I knew that a Vicar of All Saints, Margaret Street, speaking in such a debate, would be typecast as representative of the ‘never-knowingly underdressed tendency;’ accused of making a fuss about robes when more important matters were facing us: evangelism, violence against women, our care of the environment, our attitude to gay people, and so on. If you read our weekly parish email or listen to my sermons, you will know that these are issues I take seriously, theological ones.
In fact, as many of you know, I am rather severe in matters of clerical dress: we don’t do lace here and I’ve never owned a biretta: that’s the clerical hat with a pom pom on the top. Those who feel their lives incomplete without such things get little sympathy from me. I’m with the Pope when it comes to keeping the key to the ecclesiastical dressing up box firmly under control. When not in church, the clergy in this parish wear black, because, as Colin Slee, the late Dean of Southwark used to say, “The care of souls is serious business.”
In the event, by the time we had debated the new Girl Guides Promise which has eliminated God, time had run out – so I will have to keep my speech for another occasion.
I had a number of reasons for resisting this change, and I won’t rehearse them all now. It is not an isolated issue: vestments, with liturgy and sacrament, art, architecture and music, form part of a seamless robe. Tear one part from it, and we risk destroying the whole. But one of my reasons is connected with the theme of today’s readings.
The wearing of vestments links us not just with the Church’s history but also with its future. Yes, we do not know exactly what heaven will be like, but the only picture we have of it is that given us in the Book of Revelation with its vision of a new creation.
We wear white robes like the elders who worship around God’s throne, and for those who have come out of the great ordeal, the martyrs who have washed their robes in the blood of the Lamb. We wear red for the blood they shed and for the Holy Spirit. We wear white and gold for celebration and thanksgiving, we wear purple for penitence and preparation and mourning, we wear green for creation, which is the theme of our readings this Sunday.
Vestments and buildings like this speak to our imaginations of that new heaven and new earth. Their elimination, however well-meaning the missionary motive of those who propose it might be, is to suggest that heaven is like a shopping mall or a branch of Starbucks. Set, as we are here, amid the fashion industry and next to Oxford Street, which live by persuading us to spend money we do not have on an endless series of “buy today, throw away tomorrow” clothes; garments stained with the blood and sweat of abused and exploited workers in Asia, many of them children, there is something significant about wearing things of beauty, designed and made by artists and craftspeople, made to last.
Yesterday afternoon, we went to Greenwich to see the exhibition of Turner’s sea paintings at the National Maritime Museum.

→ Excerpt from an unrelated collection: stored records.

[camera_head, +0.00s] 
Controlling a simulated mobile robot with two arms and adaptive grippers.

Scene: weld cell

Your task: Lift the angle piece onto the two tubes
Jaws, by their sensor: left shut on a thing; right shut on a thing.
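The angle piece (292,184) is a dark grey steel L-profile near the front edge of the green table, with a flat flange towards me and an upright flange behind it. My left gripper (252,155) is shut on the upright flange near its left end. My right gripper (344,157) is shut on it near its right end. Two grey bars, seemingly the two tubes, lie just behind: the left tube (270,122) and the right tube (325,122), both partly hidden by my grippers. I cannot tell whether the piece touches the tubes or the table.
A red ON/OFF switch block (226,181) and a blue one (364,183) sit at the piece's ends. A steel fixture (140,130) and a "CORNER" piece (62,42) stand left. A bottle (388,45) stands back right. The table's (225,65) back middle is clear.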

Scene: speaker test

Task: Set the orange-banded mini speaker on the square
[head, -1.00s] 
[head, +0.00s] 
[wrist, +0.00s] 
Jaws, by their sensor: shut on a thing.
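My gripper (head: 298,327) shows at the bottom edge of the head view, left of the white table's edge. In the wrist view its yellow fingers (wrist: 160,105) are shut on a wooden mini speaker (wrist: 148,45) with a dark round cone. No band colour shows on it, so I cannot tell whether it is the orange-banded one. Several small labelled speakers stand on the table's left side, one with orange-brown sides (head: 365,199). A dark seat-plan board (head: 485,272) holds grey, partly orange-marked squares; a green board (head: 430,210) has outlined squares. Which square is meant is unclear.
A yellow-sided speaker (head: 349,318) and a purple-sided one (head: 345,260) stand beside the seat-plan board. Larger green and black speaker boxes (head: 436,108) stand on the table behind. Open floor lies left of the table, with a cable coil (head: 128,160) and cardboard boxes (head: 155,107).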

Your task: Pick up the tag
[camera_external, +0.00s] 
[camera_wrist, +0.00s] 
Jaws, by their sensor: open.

Afterwards, standing in the midst of the wonderful buildings of the old Naval College, now happily devoted to the study of gentler arts than those of naval warfare, and looking across the river to Canary Wharf, it was impossible not to contrast them with that over-bearing collection of the ugly and undistinguished: temples of Mammon in concrete, glass and steel.
Those who propose the liturgical equivalent would deprive generations of Christians yet to come of their birth-right, not just of the heritage of that beauty and creativity from the past, but of its possibility in the present and future as reflecting something of the beauty of the Creator in whose image and likeness we are made and to which we are being restored in Jesus Christ. Instead, they offer only a mess of pottage.
The Book of Revelation begins by dealing with the very this-worldly situation of churches living in the midst of an empire which worshipped the gods of power and wealth whose cults are alive in our world too. Now, leading us after John, it ushers us through a door into a different world altogether. A great boundary is crossed and we are in heaven: the setting for the worship portrayed in chapters 4 & 5 of Revelation.
The throne of God us surrounded by the rainbow, the sign of the covenant with Noah, and therefore of God’s purpose of peace and well-being for his creatures. The tableau that unfolds is of the cosmos, ordered as it ought to be.
Even the sea, – in Israel’s imagination the source of chaos and disorder, that destructive power which Turner so brilliantly captures, – is tamed: a smooth, glassy sea spreading out before the throne, as the decorated floor of this church, or the Cosmati pavement in Westminster Abbey, spreads out before the altar.
Butterfield worked at a time of great theological controversy, as those of us who have been watching the BBC programmes about 19th century Bible hunters know, which we have had walk on parts in. Scientific as well as archaeological discoveries cast doubt on accepted understandings of creation and revelation. We can see Butterfield’s response to this: he incorporates the fossils which, being so ancient seemed to cast doubt on the accepted dating of creation, within the building. Whenever they were made, they were made by God and they have a place in his temple.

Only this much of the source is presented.